There is a war on for talent, and your good people are going to be wooed by your competitors, so what could you do? A recent article in the Harvard Business Review by Rebecca Knight called “When the Competition Is Trying to Poach Your Top Employee” suggests that you focus on being the employer that no-one wants to leave. Pay attention to the indicators. Apparently people are most inclined to look around for opportunities around particular anniversaries (either work anniversaries or birthdays), so this would be good timing for career discussions and getting them involved in new projects. A great employee who has just had a project they were invested in put on hold or cancelled is likely to be ripe for the picking – so make sure you quickly address their negative feelings and show that you care. If you can, assign them to a new project that will make their pulse race.
Stay connected to your people to make sure you know if they no longer feel challenged or valued. Notice if they suddenly want to do courses and attend conferences – these could be indicators that they are looking around, so check it out. You can ask the question directly – but make sure that they would feel safe to disclose. You need to tell them that there will be no negative consequence if they are looking around – you just want to know, and you want to know if there is anything you can do to change their minds.
Be alert to opportunities to reduce some of their frustrations. Might flexi-time do the trick? Would working from home twice a week make a difference? Don’t underestimate the impact that these small concessions can make.
Do not allow yourself to be held over a barrel. You are at risk if a single talented individual has knowledge and experience that is crucial to the success of your business. Make sure that you always have alternatives.

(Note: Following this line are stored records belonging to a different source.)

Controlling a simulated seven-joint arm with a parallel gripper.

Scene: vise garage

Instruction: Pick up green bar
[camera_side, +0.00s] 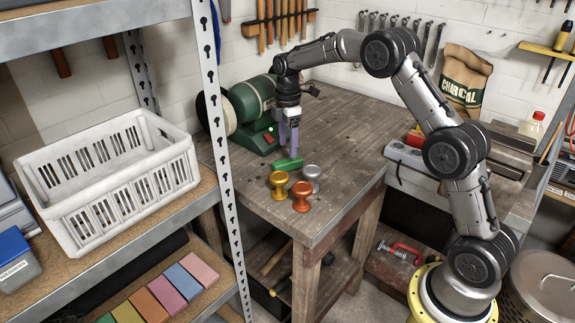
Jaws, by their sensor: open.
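The green bar (287,164) lies on the wooden workbench (340,150), just behind several metal spools. My gripper (288,150) points down over the bench, with its fingers just above or beside the bar. It is open. I cannot tell from this view whether the bar is between the fingers or how large the gap to it is.
A gold spool (278,185), an orange spool (302,196) and a silver spool (312,173) stand close in front of the bar. A green bench grinder (250,108) stands behind my gripper. A metal shelf post (217,130) is to the left. The bench's right part is clear.

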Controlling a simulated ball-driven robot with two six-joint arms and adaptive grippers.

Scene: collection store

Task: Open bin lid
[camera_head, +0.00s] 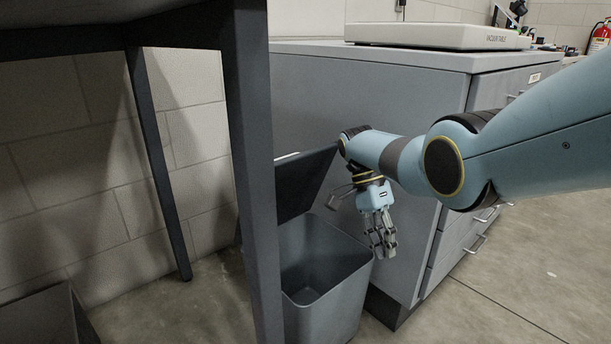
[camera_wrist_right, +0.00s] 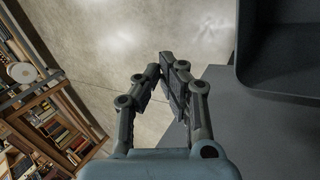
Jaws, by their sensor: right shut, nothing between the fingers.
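The grey bin (camera_head: 325,290) stands on the floor between the table leg and the grey cabinet. Its dark lid (camera_head: 305,182) is tilted up at the back, and the bin's inside shows. My right gripper (camera_head: 384,250) points down at the bin's right rim, close to the cabinet side. It is shut with nothing in it. In the right wrist view the gripper (camera_wrist_right: 168,70) shows its fingers together, with a dark bin edge (camera_wrist_right: 275,92) at the upper right. Whether the gripper touches the rim cannot be told. My left gripper is not in view.
A dark table leg (camera_head: 256,170) stands in front of the bin's left part. The grey cabinet (camera_head: 410,95) with drawers is close on the right, bearing a pale flat device (camera_head: 440,36). A dark box (camera_head: 45,318) sits at lower left. Open floor (camera_head: 510,290) lies at right.

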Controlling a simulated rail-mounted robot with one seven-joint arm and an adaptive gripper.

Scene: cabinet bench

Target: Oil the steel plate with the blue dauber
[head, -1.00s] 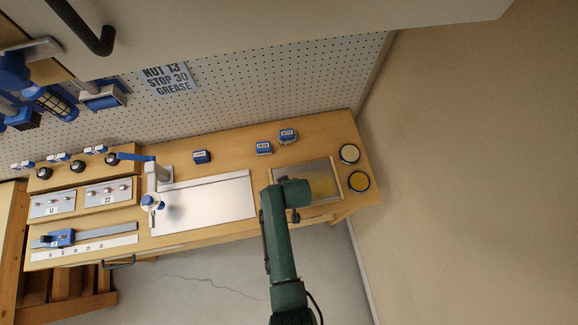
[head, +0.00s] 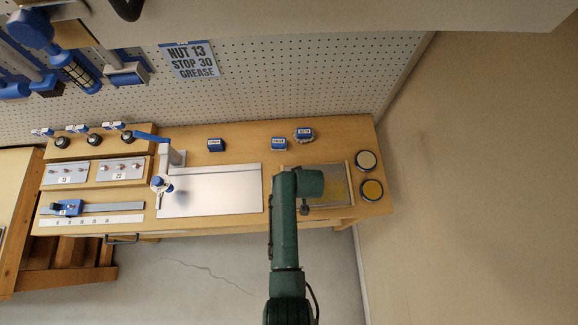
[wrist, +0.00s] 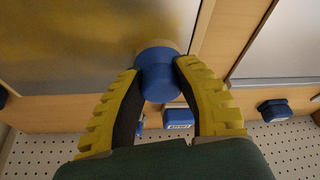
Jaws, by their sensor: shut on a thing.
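The blue dauber (wrist: 160,82) is held between the yellow fingers of my gripper (wrist: 158,75), in the wrist view. Its tan tip shows just beyond the blue part, at the steel plate's edge by the wooden border. Whether the tip touches the plate cannot be told. The steel plate (wrist: 75,40) fills the upper left of the wrist view and has a yellowish sheen over much of it. In the head view the plate (head: 335,188) lies at the right of the bench, partly hidden by my arm, which also hides the dauber.
Two round tins, one behind (head: 366,160) and one in front (head: 371,190), stand right of the plate. Small blue blocks (head: 279,144) stand behind it. A bare metal sheet (head: 215,190) lies to the left, with a blue-handled clamp-like device (head: 162,184) at its left end.

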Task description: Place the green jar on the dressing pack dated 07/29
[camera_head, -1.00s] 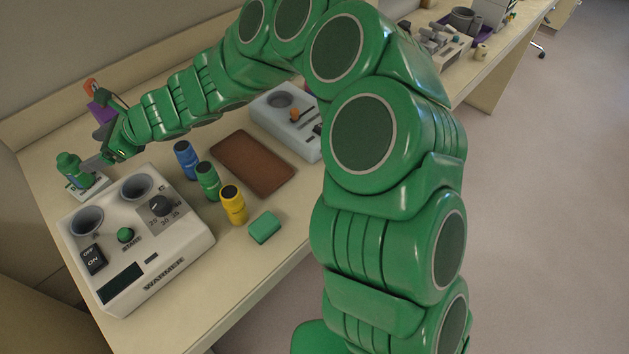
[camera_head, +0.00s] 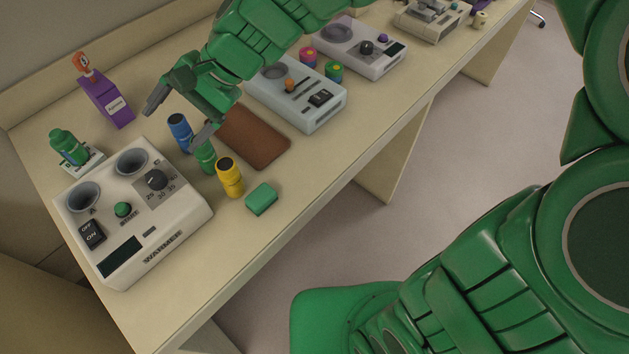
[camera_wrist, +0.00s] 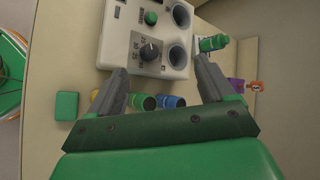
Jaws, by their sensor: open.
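The jar (camera_wrist: 213,43) also shows in the wrist view, beyond the right finger. The pack's print is too small to read, so I cannot tell its date. My gripper (camera_head: 172,124) is open and empty, apart from the jar and to its right. It hangs over a blue bottle (camera_head: 180,135) and a green dark-capped bottle (camera_head: 205,158), which a finger partly hides.
The white warmer (camera_head: 180,215) fills the near left of the bench. A yellow bottle (camera_head: 230,178), a green block (camera_head: 261,199) and a brown mat (camera_head: 262,140) lie to its right. A purple box (camera_head: 105,105) stands at the back. More devices stand farther right.

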Ask and answer the bus question: “If this person was taken out by a bus tomorrow, what would I do?” If you struggle to answer the question, you are at risk and need to take action. Make sure these talented people have individual development plans that give them a clear sense that they will benefit by staying.

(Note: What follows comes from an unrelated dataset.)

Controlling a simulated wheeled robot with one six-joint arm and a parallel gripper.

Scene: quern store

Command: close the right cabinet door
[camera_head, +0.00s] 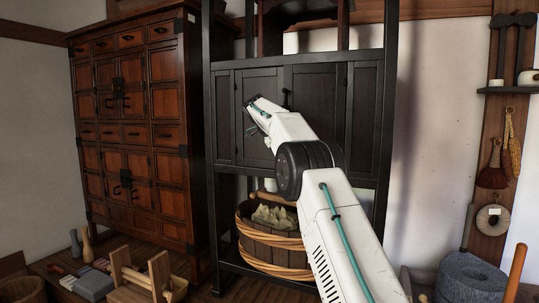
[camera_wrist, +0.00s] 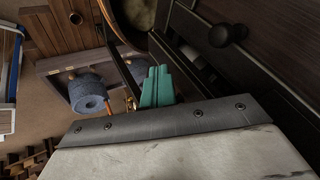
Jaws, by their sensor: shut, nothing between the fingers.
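The black cabinet (camera_head: 225,115) stands in the middle of the head view. Its right door (camera_head: 320,100) is a dark panel, partly behind my arm; it looks nearly flush with the front, but I cannot tell whether it is fully shut. The left door (camera_head: 262,88) is behind my gripper. My gripper (camera_head: 257,112) is in front of the doors, left of the right door in the picture. In the wrist view, the teal fingers (camera_wrist: 156,86) are together and empty, beside a dark panel with a round knob (camera_wrist: 224,35). A narrow dark gap shows by them; contact is unclear.
A wooden bucket (camera_head: 262,243) with pale contents stands on the shelf below. A brown chest (camera_head: 125,130) is at the left. Grey quern stones (camera_head: 470,275) stand at the lower right. Wooden tools (camera_head: 140,280) lie at the lower left.

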In the long-run, however, we need to make peace with the fact that there will always be a certain amount of movement – it is natural and sometimes even desirable. For more, read the original article: https://hbr.org/2015/09/when-the-competition-is-trying-to-poach-your-top-employee.
Have you noticed who might be at risk in your team? Any anniversaries? Any big disappointments experienced by key team members? How will you respond to these talented people? Do you have a plan that mitigates any risk attached to having too much intellectual property vested in one individual? Do all your talented people have an inspiring personal development plan? If not, what do you intend doing about it?
The next article in this series will look at the concept of development in a broader sense. If you have any feedback on your progress that you would like to share, email me. Email me if there is a specific aspect of leadership that you would like me to explore.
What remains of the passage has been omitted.